Sen. Jim Justice, R-W.Va., is touting agriculture this week, including the advancement of a bill to bring whole milk back to schools.
The “Whole Milk for Healthy Kids Act of 2025,” of which Justice is a co-sponsor, advanced out of the U.S. Senate Committee on Agriculture, Nutrition, and Forestry Wednesday, on which Justice serves.
He did not appear to be present at the committee meeting when the vote took place.
Whole and 2 percent milk have not been permitted in meals at schools that participate in the federal National School Lunch Program since 2012 after the passage of the Healthy, Hunger Free Kids Act in 2010. The restriction was intended to reduce children’s consumption of saturated fat and calories in an effort to curb childhood obesity.

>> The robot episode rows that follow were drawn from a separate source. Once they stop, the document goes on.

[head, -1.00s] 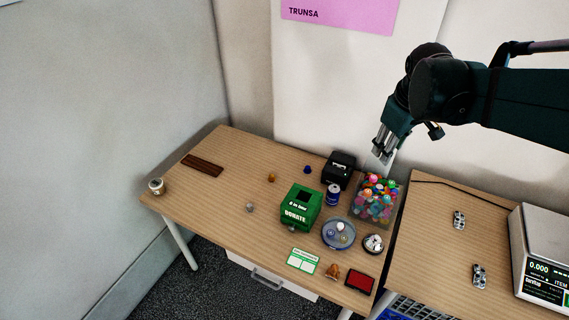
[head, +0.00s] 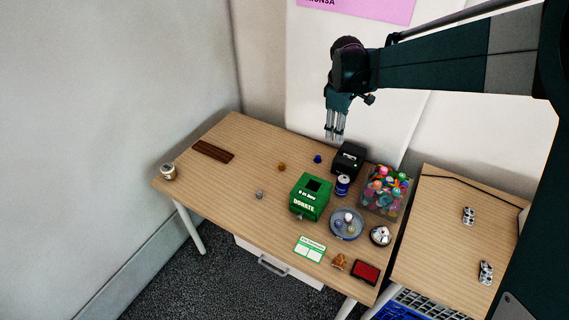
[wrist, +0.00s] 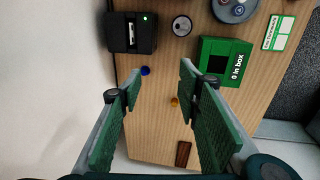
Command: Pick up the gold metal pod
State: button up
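The gold metal pod (head: 281,167) is a small gold-orange piece on the wooden table, left of the green donation box. It also shows in the wrist view (wrist: 174,101), between the fingers and a little right of centre. My gripper (head: 335,137) hangs fingers down, high above the back of the table, up and right of the pod. In the wrist view my gripper (wrist: 158,85) has its two green pads wide apart with nothing between them. A small blue piece (head: 318,159) lies right of the pod, and a small grey piece (head: 259,195) lies nearer the front.
The green donation box (head: 303,205), a dark can (head: 342,185), a black printer (head: 348,160) and a clear bin of colourful items (head: 383,207) stand right of the pod. A brown wooden strip (head: 213,152) and a cup (head: 168,172) lie left. The table around the pod is clear.

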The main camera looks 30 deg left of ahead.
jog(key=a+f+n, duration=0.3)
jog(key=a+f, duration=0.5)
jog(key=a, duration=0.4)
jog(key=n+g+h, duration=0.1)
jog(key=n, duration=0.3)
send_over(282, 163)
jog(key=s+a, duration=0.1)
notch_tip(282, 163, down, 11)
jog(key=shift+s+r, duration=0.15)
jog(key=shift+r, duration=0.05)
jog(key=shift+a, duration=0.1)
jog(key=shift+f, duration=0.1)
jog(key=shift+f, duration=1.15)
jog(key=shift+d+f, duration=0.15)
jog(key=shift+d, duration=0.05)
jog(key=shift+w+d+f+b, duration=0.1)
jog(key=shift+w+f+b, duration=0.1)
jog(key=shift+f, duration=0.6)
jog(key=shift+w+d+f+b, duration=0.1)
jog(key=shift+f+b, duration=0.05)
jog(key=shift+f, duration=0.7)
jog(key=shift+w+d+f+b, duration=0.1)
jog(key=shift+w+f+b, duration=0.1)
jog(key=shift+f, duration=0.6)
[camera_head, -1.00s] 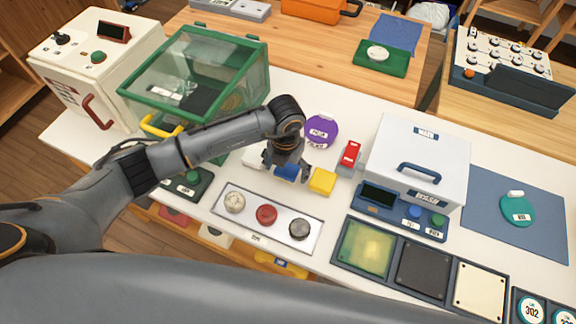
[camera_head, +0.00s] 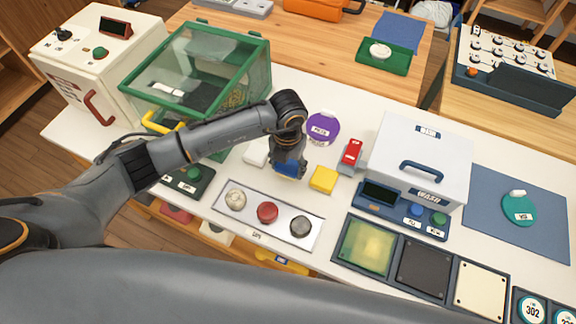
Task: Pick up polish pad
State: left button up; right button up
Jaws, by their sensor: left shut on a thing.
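My left gripper (camera_head: 289,160) hangs over the middle of the white table (camera_head: 345,104), pointing down. It is shut on a blue pad (camera_head: 287,170), which shows between and below its fingers. I cannot read any label on the blue pad, and the gripper partly hides it. A white block (camera_head: 256,152) lies to its left. A yellow block (camera_head: 323,179) lies to its right, apart from it. My right gripper is not in view.
A red-topped block (camera_head: 351,152) and a purple round item (camera_head: 323,127) lie nearby. In front is a tray (camera_head: 284,228) with three round discs. A white wash box (camera_head: 422,150) stands to the right, and a green-framed glass case (camera_head: 205,65) to the left.

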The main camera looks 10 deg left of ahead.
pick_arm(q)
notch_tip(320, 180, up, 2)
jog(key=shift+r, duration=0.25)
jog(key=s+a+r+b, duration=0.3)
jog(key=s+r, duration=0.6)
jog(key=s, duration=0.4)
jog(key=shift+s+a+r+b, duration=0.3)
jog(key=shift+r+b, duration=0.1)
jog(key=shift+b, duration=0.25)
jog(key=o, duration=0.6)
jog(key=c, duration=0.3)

On his official X account, formerly Twitter, Justice said that whole milk is vital to children’s growth and “It is time to bring it back in schools!”
The bill also loosens restrictions on non-dairy milks being served in schools, and excludes fats from milk from being counted towards the allowable saturated fat content of a meal.
The Whole Milk for Healthy Kids Act passed the House of Representatives during the previous Congress.
The dairy industry has blamed the limit on fat content of milk in schools for consumption declines. However, analysis by the USDA in 2022 shows that milk consumption has steadily declined for decades, and the more recent decline started prior to the implementation of the in-school fat ban in 2012.
Dairy represents a small portion of West Virginia’s agricultural industry, with the West Virginia Department of Agriculture reporting the state is home to roughly 40 dairy farms. The total economic impact of dairy products produced and sold in West Virginia is $1.5 billion, which generates 9,800 jobs for West Virginians.
Justice posted “a pat on the back” to egg farmers and producers on X Tuesday. In the same message, he also thanked President Donald Trump for helping to “lower the cost of eggs by 61% since taking office.”
The most recent data from the U.S. Bureau of Labor Statistics only indicates a 13% drop in egg prices since the end of January 2025. New data is scheduled to be published June 11.
Also on Wednesday, Justice spoke during a U.S. Senate Special Committee On Aging hearing on the aging farm workforce. He said the country can’t afford to look the other way from the loss of family farms across the country.
“We don’t have young people going into farming today. Why would they?” Justice said. “I mean, they’re not nuts. Why would they? Everybody’s screaming in a bubble, and we don’t hear them, and we best better hear them America.”